Couples seeking variety should consider The League of Extraordinary Brewers UnValentine's event, in which diners are only allowed to spend 30 minutes at a table featuring a cuisine and corresponding beer pairing. Afterwards, people have to get up and try something else.
Couples who attend will be separated to different tables during the evening, but that's part of the fun. The three chefs who are creating the meal worked together at downtown tapas spot Batanga and bring a wide variety of skills to the kitchen. Purchase the $65 tickets online.
Downtown late night favorite MKT Bar will run a special Valentine's menu all weekend that features live music, by the glass wine specials, 22-ounce beers to share, and upgraded food items in the form of curry crab cakes, parchment-roasted salmon and more.

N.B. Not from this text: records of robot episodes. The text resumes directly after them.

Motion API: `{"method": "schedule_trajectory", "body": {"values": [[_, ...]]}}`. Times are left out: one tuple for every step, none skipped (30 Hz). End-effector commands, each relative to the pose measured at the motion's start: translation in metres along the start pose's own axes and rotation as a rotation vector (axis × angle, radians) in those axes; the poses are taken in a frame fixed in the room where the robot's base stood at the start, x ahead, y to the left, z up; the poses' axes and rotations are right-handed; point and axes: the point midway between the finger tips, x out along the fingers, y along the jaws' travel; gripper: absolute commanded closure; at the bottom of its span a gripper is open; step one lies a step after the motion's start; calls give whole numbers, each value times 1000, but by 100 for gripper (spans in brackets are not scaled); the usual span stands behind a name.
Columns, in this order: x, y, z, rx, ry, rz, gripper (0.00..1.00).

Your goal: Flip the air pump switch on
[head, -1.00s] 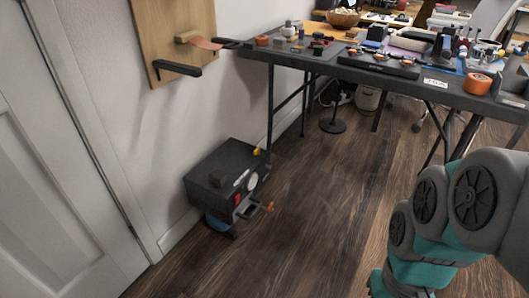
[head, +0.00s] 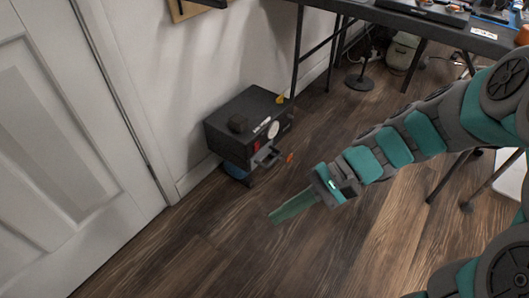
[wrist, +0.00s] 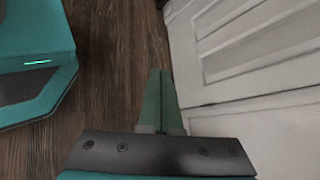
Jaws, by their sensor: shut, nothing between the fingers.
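The air pump (head: 245,125) is a dark box low on the floor against the wall, left of centre in the head view. Its front has a small red switch (head: 257,146), a round white gauge (head: 273,130) and a dark handle-like part. Whether the switch is on or off is too small to tell. My gripper (head: 272,218) is shut and empty, its green fingers pointing left, in front of the pump and apart from it. The gripper (wrist: 158,75) also shows in the wrist view, fingers together, with no pump in sight there.
A white door (head: 70,130) stands at the left and also fills the right of the wrist view (wrist: 255,50). A dark workbench (head: 430,25) with legs stands behind at the right. The wooden floor (head: 185,255) in front of the pump is clear.

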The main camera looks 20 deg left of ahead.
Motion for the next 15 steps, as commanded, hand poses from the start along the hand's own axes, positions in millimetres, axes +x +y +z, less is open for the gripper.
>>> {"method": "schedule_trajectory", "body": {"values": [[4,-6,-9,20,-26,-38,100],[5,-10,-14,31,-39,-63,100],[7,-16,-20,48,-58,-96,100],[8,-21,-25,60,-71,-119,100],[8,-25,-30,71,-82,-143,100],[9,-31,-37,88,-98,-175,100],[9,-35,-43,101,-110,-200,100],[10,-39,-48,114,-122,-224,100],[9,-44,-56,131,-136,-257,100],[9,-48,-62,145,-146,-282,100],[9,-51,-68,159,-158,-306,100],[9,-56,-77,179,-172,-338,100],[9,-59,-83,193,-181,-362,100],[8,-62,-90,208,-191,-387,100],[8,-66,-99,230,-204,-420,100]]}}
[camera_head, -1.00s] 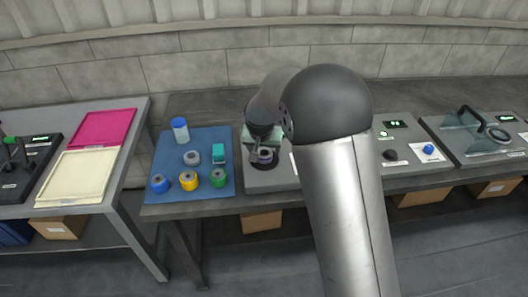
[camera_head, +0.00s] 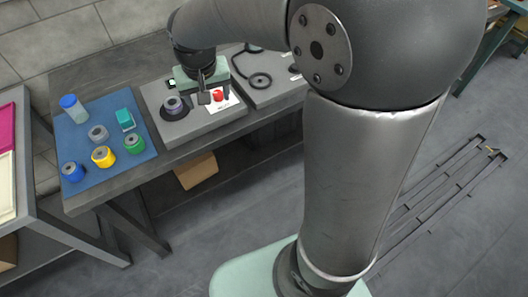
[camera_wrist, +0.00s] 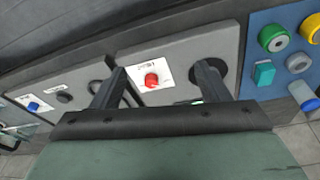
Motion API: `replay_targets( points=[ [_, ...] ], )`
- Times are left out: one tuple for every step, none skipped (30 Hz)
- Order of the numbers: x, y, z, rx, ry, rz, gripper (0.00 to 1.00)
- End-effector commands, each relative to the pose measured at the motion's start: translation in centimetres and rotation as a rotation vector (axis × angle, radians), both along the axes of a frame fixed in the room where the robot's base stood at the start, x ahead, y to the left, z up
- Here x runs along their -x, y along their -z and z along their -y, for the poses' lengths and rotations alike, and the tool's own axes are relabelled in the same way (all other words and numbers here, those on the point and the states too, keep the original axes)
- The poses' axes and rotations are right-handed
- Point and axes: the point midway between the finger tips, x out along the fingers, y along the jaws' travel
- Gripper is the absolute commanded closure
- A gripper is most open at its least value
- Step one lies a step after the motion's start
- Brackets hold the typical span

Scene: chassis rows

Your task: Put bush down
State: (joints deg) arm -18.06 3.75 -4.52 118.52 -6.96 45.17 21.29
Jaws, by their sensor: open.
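My gripper (camera_head: 207,92) is just to the right of the bush, above the same panel, near a red button (camera_head: 218,95) on a white label. In the wrist view my gripper (camera_wrist: 162,72) is open, and the red button (camera_wrist: 152,80) shows between the fingers with nothing held. The right finger there covers most of the dark round spot, so the bush is hidden in that view.
A blue mat (camera_head: 75,135) left of the panel holds grey, blue, yellow and green bushes, a teal block (camera_head: 125,119) and a blue-capped bottle (camera_head: 73,108).

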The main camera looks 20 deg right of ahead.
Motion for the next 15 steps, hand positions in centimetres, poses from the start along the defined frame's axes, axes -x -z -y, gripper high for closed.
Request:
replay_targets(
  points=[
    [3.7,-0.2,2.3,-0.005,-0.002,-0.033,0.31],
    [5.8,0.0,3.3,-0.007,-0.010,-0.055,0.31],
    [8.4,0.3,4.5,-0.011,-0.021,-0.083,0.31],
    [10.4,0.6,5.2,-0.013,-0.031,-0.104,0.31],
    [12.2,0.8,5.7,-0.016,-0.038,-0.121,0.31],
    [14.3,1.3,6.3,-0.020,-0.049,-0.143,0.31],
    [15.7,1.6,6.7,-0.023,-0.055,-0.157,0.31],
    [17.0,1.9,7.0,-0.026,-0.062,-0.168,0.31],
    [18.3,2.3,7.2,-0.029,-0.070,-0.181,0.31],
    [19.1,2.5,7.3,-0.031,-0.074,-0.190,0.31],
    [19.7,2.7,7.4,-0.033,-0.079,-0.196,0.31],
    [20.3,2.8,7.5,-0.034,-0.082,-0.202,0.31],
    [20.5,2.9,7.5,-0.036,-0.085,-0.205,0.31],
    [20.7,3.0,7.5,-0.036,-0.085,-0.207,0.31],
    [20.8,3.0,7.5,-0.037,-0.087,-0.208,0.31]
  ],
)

Best of all? Everything is priced a la carte and it all tops out at about $15 per item, with several running less than $10. Being smart enough not to overspend on a holiday is totally sexy.
At the Rosemont Social Club, a $100 reservation secures a table, two Knockout Rose cocktails, a bottle of sparkling wine, six chocolate-covered strawberries and roses on the table.
Go it Alone: While I'll be spending a solo Valentine's at home with Chinese takeout, my dogs and season two of House of Cards, solo diners who want to get out of the house and avoid all the schmoopie nonsense at restaurants might want to patronize a food truck. In the Energy Corridor, My Food Park Houston will host 10 trucks between 11 a.m. and 8 p.m. Friday that includes favorites such as H-town strEATs, the Waffle Bus and Taco Nuts.
Finally, chef Dawn Burrell, a staple at Saturday's Urban Harvest farmers market, is offering a four-course meal for $90 per person that she promises is singles friendly. While cashew miso soup and slow braised tamarind beef cheeks with wine pairings aren't enough to lure me away from watching Kevin Spacey's machinations now that he's (spoiler alert?) Vice President, it does sound pretty delicious. Only five spots are left as of Wednesday morning, so act fast.
Sometimes even procrastinators need to hurry.